For the individual Catholic, the most immediate application is in the confessional. We are the manslayer on the road — often not the architects of great malice, but complicit in harm through carelessness, negligence, or the tools of sin that slipped from our hands. The city of refuge — Christ, the Church, the sacrament of Penance — is meant to be accessible. The road is prepared. The obligation to "prepare the way" also falls on pastors, catechists, and parish communities: is the path to confession, to reconciliation, to mercy actually clear and well-maintained in our parishes, or have we allowed it to become overgrown with obstacle, shame, and procedural distance?
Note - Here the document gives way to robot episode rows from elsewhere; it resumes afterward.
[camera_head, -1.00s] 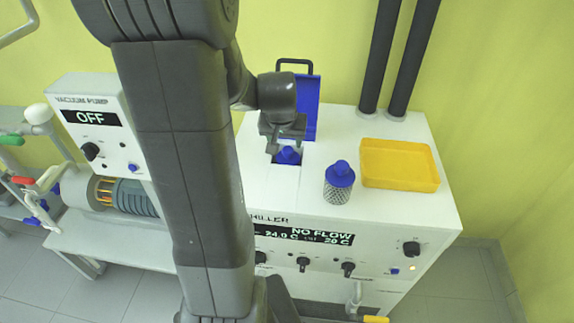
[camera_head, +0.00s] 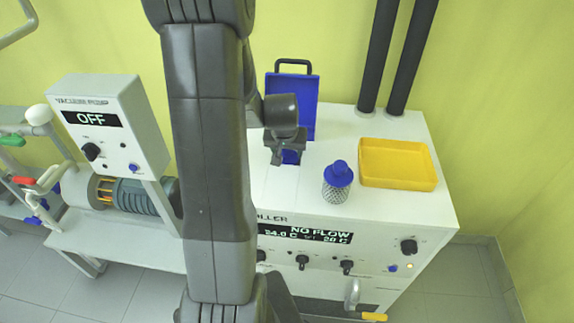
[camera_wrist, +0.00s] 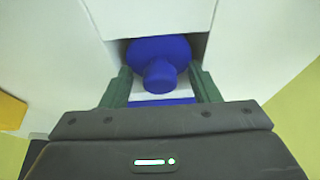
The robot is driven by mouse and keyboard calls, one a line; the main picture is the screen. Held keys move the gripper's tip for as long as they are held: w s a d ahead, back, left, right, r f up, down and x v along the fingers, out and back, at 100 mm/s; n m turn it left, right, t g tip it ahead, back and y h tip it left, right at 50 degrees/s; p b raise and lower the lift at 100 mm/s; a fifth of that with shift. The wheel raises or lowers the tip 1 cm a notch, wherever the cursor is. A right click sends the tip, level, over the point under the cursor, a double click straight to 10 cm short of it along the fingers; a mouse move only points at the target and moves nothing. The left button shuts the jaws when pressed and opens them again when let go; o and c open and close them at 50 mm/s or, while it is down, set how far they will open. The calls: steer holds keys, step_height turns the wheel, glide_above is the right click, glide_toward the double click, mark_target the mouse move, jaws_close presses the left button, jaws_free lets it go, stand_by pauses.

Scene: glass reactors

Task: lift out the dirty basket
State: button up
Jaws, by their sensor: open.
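A basket with a round blue top and knob (camera_wrist: 158,50) sits in the square opening in the white chiller's top. In the wrist view the knob lies between the two green fingers of my gripper (camera_wrist: 162,80), with a gap on each side. My gripper (camera_head: 286,157) is open over the opening in the head view and mostly hides this basket there. Its body is hidden inside the chiller. A second basket (camera_head: 338,183), grey mesh with a blue cap, stands upright on the chiller top, right of the opening.
The blue lid (camera_head: 298,95) with a black handle stands open behind the opening. A yellow tray (camera_head: 398,184) lies on the chiller top (camera_head: 427,205) at the right. Dark pipes (camera_head: 410,60) rise behind it. The vacuum pump box (camera_head: 110,125) stands left.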

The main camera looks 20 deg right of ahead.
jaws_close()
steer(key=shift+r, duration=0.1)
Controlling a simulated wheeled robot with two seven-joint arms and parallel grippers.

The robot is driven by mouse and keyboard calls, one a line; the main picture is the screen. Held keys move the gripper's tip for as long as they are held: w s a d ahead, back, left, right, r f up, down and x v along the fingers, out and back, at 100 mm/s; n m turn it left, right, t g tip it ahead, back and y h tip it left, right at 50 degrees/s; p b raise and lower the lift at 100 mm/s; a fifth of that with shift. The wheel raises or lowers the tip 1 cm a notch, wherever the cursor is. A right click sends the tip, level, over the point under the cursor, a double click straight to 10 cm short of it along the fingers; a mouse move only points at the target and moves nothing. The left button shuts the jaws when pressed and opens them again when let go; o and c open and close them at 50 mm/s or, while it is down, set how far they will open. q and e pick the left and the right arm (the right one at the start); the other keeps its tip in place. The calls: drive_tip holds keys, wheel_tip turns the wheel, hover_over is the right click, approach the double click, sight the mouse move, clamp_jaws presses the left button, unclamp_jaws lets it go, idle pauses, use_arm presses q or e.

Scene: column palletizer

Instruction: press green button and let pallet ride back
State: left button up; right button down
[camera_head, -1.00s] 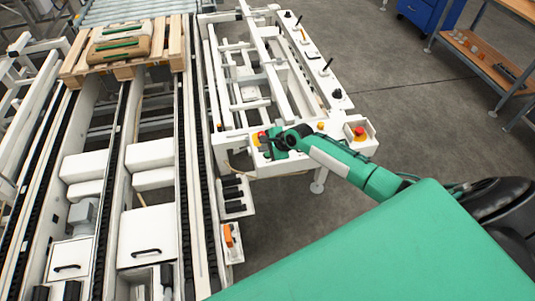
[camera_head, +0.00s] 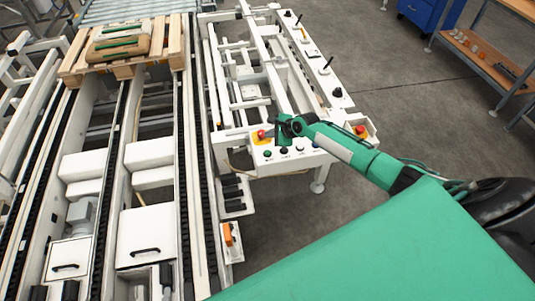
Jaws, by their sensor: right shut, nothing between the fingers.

Verse 6 — The Blood-Avenger and Hot Anger The gō'ēl haddām (avenger of blood) was the nearest male kinsman of the slain, whose customary duty it was to restore honor and life to the family by pursuing the killer. The law does not abolish this ancient institution but works within it and restrains it. The text is psychologically acute: it acknowledges that grief produces rage (hēmāh — hot wrath), and that a man in grief may act unjustly. The city of refuge is therefore a mercy both for the manslayer and for the avenger — it saves both men from a second, unjust killing.
Verse 7 — Reiteration as Emphasis Moses repeats the command verbatim from verse 2, a rhetorical device (inclusio) that signals the weight of the obligation. This is not redundancy but insistence: the urgency of protecting the innocent is worth saying twice.
Typological and Spiritual Senses The Church Fathers recognized the cities of refuge as among the most transparent Old Testament types of Christ and the Church. Origen (Homilies on Numbers, 24) identifies the cities as figures of Christ himself, to whom the sinner flees not from mere human justice but from the wrath of God merited by sin. Augustine (City of God, Book XV) sees in the three cities a foreshadowing of the mystery of the Trinity into whose name the sinner is baptized. The "prepared way" (tākīn haderek) was read in patristic tradition as a figure of the preaching of the Gospel — the road made straight by John the Baptist (Is 40:3) so that those fleeing death might find the Refuge in time.